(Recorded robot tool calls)
════
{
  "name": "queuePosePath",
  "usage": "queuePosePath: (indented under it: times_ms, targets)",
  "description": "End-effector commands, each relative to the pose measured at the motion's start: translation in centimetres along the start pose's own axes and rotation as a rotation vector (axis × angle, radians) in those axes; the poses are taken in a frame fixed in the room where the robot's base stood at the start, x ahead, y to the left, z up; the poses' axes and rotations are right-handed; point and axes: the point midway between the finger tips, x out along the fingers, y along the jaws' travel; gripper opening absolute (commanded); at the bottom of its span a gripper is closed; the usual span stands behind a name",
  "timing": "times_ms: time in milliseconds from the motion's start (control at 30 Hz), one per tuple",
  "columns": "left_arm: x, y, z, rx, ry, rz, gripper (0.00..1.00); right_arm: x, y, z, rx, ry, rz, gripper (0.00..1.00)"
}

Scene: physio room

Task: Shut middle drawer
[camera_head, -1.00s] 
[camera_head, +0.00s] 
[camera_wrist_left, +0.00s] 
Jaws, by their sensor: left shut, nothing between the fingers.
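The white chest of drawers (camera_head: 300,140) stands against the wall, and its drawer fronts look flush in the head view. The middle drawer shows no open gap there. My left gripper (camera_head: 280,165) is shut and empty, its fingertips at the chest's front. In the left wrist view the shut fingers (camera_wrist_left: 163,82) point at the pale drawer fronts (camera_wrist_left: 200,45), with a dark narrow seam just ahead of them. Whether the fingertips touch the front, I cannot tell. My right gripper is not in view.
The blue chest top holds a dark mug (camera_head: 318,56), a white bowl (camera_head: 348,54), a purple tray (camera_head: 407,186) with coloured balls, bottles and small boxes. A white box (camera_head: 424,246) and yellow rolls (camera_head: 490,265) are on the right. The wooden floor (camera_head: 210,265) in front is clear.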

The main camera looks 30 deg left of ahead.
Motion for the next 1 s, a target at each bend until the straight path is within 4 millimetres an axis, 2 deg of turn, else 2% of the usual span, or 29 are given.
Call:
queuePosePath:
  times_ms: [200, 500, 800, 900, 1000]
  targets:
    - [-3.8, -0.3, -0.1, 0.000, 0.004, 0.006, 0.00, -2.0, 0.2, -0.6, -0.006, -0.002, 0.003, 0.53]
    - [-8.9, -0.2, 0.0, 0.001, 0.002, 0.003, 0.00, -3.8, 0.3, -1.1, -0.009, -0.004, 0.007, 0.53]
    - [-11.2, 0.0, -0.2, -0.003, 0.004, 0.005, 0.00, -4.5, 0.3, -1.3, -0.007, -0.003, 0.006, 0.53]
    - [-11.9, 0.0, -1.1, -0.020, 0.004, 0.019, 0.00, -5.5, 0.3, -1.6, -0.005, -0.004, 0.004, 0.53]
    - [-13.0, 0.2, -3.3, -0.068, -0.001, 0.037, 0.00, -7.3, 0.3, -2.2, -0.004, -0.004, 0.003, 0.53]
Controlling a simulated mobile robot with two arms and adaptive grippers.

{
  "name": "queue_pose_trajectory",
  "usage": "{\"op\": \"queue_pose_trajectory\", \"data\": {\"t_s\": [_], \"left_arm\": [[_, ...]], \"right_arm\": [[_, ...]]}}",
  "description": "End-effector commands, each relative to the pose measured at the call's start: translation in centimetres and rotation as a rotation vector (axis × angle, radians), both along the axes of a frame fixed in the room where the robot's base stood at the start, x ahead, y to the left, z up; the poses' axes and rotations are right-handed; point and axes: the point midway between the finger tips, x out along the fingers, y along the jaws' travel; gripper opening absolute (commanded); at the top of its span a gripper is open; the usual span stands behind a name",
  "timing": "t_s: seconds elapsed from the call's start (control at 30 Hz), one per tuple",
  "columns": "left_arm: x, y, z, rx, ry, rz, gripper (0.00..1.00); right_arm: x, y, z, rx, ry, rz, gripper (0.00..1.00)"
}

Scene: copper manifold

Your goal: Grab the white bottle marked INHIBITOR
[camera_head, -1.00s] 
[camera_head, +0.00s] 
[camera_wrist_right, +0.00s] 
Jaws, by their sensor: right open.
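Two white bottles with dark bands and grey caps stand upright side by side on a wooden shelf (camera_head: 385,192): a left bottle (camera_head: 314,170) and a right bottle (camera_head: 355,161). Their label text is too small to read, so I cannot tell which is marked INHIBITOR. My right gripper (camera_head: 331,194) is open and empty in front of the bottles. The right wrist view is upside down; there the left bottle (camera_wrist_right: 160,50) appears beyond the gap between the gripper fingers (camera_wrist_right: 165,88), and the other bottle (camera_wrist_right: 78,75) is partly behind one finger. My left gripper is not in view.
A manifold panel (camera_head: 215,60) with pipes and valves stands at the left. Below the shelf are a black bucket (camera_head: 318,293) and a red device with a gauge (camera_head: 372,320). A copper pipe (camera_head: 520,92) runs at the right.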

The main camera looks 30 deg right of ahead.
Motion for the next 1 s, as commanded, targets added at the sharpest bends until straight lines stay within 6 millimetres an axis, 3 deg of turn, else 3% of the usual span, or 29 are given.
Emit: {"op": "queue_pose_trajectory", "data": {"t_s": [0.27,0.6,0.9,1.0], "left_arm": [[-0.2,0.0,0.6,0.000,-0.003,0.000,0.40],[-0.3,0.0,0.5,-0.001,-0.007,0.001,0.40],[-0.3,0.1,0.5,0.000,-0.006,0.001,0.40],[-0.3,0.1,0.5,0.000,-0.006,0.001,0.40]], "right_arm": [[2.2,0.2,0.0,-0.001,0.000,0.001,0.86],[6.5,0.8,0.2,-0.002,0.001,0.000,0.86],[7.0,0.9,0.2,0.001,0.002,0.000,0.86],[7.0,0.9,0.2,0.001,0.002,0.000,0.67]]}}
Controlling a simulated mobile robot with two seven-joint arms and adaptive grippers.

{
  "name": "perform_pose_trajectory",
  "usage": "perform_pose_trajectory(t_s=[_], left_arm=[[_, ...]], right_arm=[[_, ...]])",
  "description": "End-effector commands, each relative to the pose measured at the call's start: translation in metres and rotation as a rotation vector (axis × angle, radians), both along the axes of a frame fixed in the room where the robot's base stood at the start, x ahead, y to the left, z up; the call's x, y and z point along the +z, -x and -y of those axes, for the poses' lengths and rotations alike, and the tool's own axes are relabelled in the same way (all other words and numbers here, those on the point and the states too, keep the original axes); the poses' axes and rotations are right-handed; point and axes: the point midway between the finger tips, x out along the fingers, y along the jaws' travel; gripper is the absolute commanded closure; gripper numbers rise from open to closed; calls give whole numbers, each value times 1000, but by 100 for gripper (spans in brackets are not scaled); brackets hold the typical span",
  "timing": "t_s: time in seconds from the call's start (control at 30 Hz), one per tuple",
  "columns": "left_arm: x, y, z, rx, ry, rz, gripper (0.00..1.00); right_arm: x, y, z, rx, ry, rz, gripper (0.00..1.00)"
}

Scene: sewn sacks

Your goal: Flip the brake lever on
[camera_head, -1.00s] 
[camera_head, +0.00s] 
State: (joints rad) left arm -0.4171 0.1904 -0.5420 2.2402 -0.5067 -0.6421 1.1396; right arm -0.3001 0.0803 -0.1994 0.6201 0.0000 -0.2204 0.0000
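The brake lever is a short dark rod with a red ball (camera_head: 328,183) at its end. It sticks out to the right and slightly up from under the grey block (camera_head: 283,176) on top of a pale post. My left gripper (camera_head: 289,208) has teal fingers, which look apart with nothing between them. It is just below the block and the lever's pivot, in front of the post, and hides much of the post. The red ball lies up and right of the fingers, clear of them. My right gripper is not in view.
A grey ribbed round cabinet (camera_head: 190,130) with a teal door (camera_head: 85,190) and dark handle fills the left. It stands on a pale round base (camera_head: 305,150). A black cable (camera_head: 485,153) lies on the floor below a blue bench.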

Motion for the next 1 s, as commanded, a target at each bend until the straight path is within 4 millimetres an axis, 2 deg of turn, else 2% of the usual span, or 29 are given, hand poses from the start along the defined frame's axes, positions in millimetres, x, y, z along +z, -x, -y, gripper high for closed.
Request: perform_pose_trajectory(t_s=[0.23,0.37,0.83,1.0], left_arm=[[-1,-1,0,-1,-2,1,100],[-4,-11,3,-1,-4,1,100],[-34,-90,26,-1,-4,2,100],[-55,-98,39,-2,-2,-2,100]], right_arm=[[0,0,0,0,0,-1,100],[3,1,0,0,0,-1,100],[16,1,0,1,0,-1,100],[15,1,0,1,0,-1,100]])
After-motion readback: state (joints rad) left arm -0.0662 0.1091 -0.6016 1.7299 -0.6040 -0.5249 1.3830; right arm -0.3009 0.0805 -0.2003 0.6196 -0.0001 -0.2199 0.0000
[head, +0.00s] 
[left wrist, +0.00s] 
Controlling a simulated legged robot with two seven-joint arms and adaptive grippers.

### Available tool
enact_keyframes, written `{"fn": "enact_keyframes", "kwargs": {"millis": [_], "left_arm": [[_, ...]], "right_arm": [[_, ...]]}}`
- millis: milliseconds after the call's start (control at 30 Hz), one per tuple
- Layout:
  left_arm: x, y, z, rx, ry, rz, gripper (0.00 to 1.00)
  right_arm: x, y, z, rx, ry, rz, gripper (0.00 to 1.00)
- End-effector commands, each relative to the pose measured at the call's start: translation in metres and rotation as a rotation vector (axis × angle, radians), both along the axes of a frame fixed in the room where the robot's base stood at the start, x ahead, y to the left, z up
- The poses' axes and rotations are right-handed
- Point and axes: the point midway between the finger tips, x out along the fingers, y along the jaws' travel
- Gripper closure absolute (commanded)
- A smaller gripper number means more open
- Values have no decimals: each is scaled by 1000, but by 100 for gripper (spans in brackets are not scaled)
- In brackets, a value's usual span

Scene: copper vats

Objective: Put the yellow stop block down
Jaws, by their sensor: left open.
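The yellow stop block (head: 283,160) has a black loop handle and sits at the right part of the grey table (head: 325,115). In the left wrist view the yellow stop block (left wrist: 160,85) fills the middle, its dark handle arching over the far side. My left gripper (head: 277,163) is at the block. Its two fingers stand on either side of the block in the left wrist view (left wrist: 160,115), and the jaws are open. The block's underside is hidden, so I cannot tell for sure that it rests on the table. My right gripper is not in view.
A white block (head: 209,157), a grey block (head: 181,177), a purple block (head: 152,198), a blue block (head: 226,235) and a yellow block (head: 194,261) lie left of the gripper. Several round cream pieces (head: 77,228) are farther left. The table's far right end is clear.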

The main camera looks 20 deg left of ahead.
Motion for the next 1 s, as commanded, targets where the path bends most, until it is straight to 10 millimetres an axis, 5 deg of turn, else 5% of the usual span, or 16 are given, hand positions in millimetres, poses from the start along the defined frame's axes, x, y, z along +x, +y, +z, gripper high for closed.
════
What the exercise asks: Solely the line containing "- End-effector commands, each", the line containing "- A smaller gripper number means more open", and the lines between them are to be given again, exactly as written.

Exercise response:
- End-effector commands, each relative to the pose measured at the call's start: translation in metres and rotation as a rotation vector (axis × angle, radians), both along the axes of a frame fixed in the room where the robot's base stood at the start, x ahead, y to the left, z up
- The poses' axes and rotations are right-handed
- Point and axes: the point midway between the finger tips, x out along the fingers, y along the jaws' travel
- Gripper closure absolute (commanded)
- A smaller gripper number means more open

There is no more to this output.